Não se trata de uma fonte para o Jesus histórico. O que ele revela, de fato, é a imaginação dos primeiros cristãos. Foi lido amplamente pelos cristãos antigos, os quais copiaram as estórias e as traduziram para diferentes línguas – grego, latim, siríaco, árabe, para citar algumas.
O Proto-evangelho de Tiago contém estórias sobre Jesus enquanto criança, entre as idades de cinco e 12 anos. O conteúdo desse evangelho pode perturbar muitos cristãos hoje que imaginam Jesus, mesmo em sua infância, como um ser perfeito.
Enquanto o menino Jesus provê bênçãos, curando seu irmão Tiago, por exemplo, de uma picada de cobra, ele também se mete em encrencas. Jesus amaldiçoa e machuca outras crianças. Ele adquire uma má reputação. Quando um parceiro de brincadeiras chamado Zeno cai do telhado e morre, seus pais acusam Jesus de empurrar Zeno do telhado. Mas Jesus traz o menino morto de volta à vida. Os pais de Zeno louvam a Deus e ao jovem salvador.
Jesus, 12 anos
Se os leitores se sentirem confusos pelo comportamento da criança Jesus no Proto-evangelho de Tiago, estarão na mesma posição de seus pais. Maria e José não o entendem.
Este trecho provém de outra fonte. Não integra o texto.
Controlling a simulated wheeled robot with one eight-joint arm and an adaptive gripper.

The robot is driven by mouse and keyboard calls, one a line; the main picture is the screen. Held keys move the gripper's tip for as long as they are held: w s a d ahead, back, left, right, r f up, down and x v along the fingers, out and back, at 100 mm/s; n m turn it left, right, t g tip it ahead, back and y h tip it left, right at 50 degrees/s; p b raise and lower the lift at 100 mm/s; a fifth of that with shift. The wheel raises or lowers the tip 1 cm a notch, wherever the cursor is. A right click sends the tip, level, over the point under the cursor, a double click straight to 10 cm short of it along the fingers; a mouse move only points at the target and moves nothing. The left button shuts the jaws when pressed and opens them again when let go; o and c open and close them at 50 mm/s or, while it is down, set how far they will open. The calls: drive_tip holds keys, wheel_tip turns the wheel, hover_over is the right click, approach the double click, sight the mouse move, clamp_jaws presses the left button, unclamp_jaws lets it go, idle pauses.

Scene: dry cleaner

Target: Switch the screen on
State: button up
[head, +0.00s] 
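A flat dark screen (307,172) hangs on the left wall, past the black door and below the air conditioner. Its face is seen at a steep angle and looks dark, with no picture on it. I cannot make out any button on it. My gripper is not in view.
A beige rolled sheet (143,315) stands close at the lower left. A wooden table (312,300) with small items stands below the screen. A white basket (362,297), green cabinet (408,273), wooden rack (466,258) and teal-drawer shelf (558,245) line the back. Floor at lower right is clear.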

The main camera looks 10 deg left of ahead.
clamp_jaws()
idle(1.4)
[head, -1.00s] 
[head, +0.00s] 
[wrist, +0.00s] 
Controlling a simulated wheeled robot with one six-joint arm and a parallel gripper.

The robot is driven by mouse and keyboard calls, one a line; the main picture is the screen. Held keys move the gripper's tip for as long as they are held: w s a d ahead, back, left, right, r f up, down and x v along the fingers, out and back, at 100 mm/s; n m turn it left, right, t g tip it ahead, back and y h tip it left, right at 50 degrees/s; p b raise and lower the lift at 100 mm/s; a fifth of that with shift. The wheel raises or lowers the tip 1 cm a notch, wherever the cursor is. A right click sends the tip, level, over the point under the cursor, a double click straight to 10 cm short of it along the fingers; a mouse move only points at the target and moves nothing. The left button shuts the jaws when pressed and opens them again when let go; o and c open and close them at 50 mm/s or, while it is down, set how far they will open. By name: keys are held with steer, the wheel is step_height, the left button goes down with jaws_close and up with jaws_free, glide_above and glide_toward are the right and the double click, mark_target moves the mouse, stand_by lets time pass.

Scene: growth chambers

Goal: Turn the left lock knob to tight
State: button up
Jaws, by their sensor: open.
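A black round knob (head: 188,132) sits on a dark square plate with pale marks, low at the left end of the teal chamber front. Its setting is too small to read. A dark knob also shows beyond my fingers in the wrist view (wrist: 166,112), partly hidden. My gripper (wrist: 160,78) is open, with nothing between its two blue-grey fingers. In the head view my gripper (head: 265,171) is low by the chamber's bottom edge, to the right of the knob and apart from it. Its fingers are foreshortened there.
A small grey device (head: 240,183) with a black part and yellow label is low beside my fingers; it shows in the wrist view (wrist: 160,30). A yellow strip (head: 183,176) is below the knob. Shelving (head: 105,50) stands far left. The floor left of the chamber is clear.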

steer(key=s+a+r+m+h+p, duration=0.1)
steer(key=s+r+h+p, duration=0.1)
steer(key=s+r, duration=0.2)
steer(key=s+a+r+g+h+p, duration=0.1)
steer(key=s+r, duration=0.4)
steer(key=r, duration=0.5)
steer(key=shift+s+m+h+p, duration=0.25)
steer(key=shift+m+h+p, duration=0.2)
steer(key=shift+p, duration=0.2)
O episódio final do Proto-evangelho de Tiago é um eco da única estória sobre a infância de Jesus no Novo Testamento. No Evangelho de Lucas, a sagrada família quase se separa. Jesus, 12 anos à época, vai com seus pais a Jerusalém para celebrar a Páscoa. A seguir, Maria e José começam o caminho de volta para casa. Mas Jesus não.
Ele fica em Jerusalém sem permissão. No caminho de casa, Maria e José de repente se dão conta de que Jesus desapareceu. Três dias de busca e eles encontram a criança no templo em Jerusalém, ensinando adultos. Maria repreende Jesus por deixá-los preocupados:
“Criança, por que nos trata desta forma? Veja, seu pai e eu estivemos buscando por você em grande ansiedade.”
Jesus responde:
“Por que vocês estavam buscando por mim? Vocês não sabiam que devo estar na casa de meu Pai?”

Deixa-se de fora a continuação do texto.